Everything from the line containing "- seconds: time" to the line containing "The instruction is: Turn", both lines included, must be copied exactly; nothing else should be.
++++ Dataset extract ++++
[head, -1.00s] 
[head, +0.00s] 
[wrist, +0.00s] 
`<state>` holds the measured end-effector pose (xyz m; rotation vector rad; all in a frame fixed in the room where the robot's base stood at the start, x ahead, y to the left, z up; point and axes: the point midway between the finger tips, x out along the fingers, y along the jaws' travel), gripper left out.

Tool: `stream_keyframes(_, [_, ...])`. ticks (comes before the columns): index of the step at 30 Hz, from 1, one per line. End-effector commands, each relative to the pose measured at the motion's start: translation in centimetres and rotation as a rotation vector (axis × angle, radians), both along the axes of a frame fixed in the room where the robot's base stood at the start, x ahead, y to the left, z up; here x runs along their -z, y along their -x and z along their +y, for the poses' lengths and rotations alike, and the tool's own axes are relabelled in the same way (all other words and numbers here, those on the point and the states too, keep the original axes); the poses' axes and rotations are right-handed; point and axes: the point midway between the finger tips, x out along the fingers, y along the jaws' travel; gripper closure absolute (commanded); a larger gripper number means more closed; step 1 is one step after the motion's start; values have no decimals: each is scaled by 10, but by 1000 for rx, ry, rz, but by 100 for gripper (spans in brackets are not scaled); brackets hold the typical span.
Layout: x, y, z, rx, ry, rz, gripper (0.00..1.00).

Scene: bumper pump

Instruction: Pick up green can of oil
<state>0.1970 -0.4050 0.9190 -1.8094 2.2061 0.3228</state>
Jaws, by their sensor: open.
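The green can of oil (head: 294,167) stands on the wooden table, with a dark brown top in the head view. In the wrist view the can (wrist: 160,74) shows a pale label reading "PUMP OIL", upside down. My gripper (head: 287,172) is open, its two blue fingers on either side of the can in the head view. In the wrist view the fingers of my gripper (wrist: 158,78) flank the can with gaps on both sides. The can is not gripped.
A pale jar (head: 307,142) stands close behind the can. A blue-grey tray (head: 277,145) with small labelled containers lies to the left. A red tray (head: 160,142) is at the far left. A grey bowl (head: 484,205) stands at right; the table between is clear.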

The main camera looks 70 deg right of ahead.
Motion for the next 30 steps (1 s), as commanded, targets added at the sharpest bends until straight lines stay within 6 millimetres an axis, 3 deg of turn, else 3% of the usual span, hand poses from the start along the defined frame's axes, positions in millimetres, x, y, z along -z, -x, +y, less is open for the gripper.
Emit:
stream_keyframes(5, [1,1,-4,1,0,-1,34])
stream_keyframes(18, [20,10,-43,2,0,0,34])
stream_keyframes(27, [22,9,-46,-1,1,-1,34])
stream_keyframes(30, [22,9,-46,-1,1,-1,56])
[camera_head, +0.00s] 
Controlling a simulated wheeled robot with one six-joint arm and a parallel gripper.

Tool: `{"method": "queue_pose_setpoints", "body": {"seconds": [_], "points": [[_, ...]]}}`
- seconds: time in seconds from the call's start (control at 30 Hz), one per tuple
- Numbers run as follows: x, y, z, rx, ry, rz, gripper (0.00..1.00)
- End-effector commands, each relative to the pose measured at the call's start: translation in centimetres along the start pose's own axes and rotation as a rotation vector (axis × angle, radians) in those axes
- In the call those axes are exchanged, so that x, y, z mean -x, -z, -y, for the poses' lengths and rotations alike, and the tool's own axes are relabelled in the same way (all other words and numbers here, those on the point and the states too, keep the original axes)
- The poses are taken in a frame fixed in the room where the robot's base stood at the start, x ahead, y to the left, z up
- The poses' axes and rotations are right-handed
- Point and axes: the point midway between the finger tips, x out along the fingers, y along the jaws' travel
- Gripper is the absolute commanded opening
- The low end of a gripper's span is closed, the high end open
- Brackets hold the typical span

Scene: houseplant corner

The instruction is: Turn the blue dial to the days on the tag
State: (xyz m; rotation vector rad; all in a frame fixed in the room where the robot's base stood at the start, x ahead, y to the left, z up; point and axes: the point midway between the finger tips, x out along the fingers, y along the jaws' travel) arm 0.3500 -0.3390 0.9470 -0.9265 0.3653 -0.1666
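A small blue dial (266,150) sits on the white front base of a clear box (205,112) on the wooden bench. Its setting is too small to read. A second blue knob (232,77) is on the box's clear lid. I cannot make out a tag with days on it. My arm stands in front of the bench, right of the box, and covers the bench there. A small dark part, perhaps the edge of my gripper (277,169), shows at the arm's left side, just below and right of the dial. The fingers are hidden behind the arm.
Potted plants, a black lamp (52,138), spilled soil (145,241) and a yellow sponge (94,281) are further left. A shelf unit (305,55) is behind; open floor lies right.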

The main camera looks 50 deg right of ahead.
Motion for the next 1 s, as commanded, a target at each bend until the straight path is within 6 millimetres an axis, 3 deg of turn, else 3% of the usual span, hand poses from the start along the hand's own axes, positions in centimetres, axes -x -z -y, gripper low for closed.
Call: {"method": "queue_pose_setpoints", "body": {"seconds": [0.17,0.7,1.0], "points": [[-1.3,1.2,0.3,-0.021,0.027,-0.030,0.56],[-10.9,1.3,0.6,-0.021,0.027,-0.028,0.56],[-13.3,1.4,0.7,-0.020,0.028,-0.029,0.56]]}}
++++
* Task result *
- seconds: time in seconds from the call's start (control at 30 Hz), one per tuple
- Numbers run as follows: x, y, z, rx, ry, rz, gripper (0.00..1.00)
- End-effector commands, each relative to the pose measured at the call's start: translation in centimetres along the start pose's own axes and rotation as a rotation vector (axis × angle, radians) in those axes
- In the call those axes are exchanged, so that x, y, z mean -x, -z, -y, for the poses' lengths and rotations alike, and the tool's own axes are relabelled in the same way (all other words and numbers here, those on the point and the states too, keep the original axes)
- The poses are taken in a frame fixed in the room where the robot's base stood at the start, x ahead, y to the left, z up
- The poses' axes and rotations are right-handed
- Point and axes: the point midway between the finger tips, x out along the fingers, y along the jaws' travel
- Gripper is the absolute commanded opening
- The low end of a gripper's span is closed, the high end open
- Brackets hold the typical span

Scene: houseplant corner

The instruction is: Turn the blue dial to the days on the tag

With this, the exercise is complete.